One of the key aspects of a photograph is whether or not it is in focus. Modern cameras typically include autofocus and sophisticated cameras such as the Canon 5D s-r or Mark III will have a huge variety of options and choices to assure you get the focus you want. They will offer a wide variety of focus points and calculation methods…they have servo settings that can track an object (such as a bird or basketball player) and maintain focus as you pan and track the subject. They let you choose a particular point in the photo to set your focus, or you can let the built in algorithms figure out the best option letting it focus more automatically for you. I say that to set the stage and make it clear that this is a big topic. The real topic here is the use of hyperfocal distance since this will help you take photos where the landscape is in focus over a broad area.
There is a very cool website you might want to visit: http://www.outsight.com/hyperfocal.html This site offers a calculator that will tell you the hyperfocal distance. The hyperfocal distance is the distance you focus a lens that will give the greatest amount of area all in focus. This is different for each lens and for each aperture (f stop). The calculator will tell you exactly the distance to focus on in your photo for the maximum area in sharp focus.
For example, if you use a 50 mm lens, enter 50 in the lens size on the calculator. Then enter the aperture (shoot in aperture priority or manual to use this technique) such as F14. That will tell you where to focus the lens: in this example it will tell you to focus at 19.5′ in order to have the shot in focus from 9.75′ to infinity.
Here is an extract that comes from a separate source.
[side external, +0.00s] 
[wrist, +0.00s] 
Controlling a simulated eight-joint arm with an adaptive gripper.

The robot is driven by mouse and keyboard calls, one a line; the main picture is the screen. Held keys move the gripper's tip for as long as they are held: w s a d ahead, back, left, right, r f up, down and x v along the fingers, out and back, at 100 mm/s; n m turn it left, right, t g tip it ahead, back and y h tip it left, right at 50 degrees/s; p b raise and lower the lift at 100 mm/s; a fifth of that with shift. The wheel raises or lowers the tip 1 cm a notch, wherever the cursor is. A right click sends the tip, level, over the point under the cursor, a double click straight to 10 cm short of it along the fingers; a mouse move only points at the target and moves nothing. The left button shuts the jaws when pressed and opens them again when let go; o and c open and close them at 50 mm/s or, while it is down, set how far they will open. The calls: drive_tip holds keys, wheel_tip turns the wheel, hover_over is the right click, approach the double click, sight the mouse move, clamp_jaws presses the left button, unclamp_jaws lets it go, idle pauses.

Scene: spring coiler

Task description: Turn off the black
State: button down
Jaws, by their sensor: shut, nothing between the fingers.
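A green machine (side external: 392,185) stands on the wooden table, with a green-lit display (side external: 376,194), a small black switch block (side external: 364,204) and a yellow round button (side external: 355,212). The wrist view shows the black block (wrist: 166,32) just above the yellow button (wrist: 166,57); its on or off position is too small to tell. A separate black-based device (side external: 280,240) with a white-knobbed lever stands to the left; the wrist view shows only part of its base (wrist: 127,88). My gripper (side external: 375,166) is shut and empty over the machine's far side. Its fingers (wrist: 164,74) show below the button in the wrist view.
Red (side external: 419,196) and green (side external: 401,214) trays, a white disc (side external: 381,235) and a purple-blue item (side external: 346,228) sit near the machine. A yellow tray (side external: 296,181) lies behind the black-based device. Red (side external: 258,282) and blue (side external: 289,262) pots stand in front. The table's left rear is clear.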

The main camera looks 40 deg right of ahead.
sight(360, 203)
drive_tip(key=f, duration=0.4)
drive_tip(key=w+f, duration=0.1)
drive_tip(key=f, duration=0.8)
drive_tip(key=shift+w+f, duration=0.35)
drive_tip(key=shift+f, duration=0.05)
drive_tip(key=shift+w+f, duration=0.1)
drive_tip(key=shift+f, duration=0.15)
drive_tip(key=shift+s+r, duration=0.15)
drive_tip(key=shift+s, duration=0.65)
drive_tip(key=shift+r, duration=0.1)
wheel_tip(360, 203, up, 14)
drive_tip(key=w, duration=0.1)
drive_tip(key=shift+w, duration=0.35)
For a large landscape, for everything to be in focus from roughly 10′ from you to infinity, that will look nice and sharp so long as your main subject is not closer than 10′ from the lens.
Of course, you may know that wide angle lenses have greater depth of field, so if you shoot with a 24 mm lens at f14 your hyperfocal distance is 4.5′. If you focus your camera (manually) on something 4.5′ from the lens, everything will be in focus in this instance from 2.25′ to infinity. Now we’re talking!
So if you calculate the main lenses you use for shooting landscapes and shoot with manual focus, you can have maximal depth of field. Most lenses are sharpest in the mid range of f stops, which is why I only calculated for f14. F22 will give a smaller aperture and larger depth of field, but it is not as crisp as a lens set at F11 or F8. F14 gives more depth of field without pushing to the limits. I just have to know the hyperfocal distance for my main landscape lenses (14 mm, 24 mm, 50 mm). Prime lenses are the easiest for this method if you want to use it with precision. Once you know the principal and the basic distances that come from the calculator, you will know where to focus your lens regardless of how zoomed in you may be. Any you’ll know that if you focus on the right spot, not only that spot can be in focus but also some things closer to the camera than that spot as well as everything out to infinity.
If this is not clear enough for you after reading it a couple of times and trying out the calculator, you might check out the youtube feed for Adorama. They have a video on the use of hyperfocal distance. You can also read my blog on focus stacking if you want yet another way to assure a massive depth of field in a photograph, or the blog on the tilt function of the tilt-shift lens. Photographers have to have many tricks for staying in focus…it is the name of the game to control exactly what and how much of a scene you want to show in sharp focus.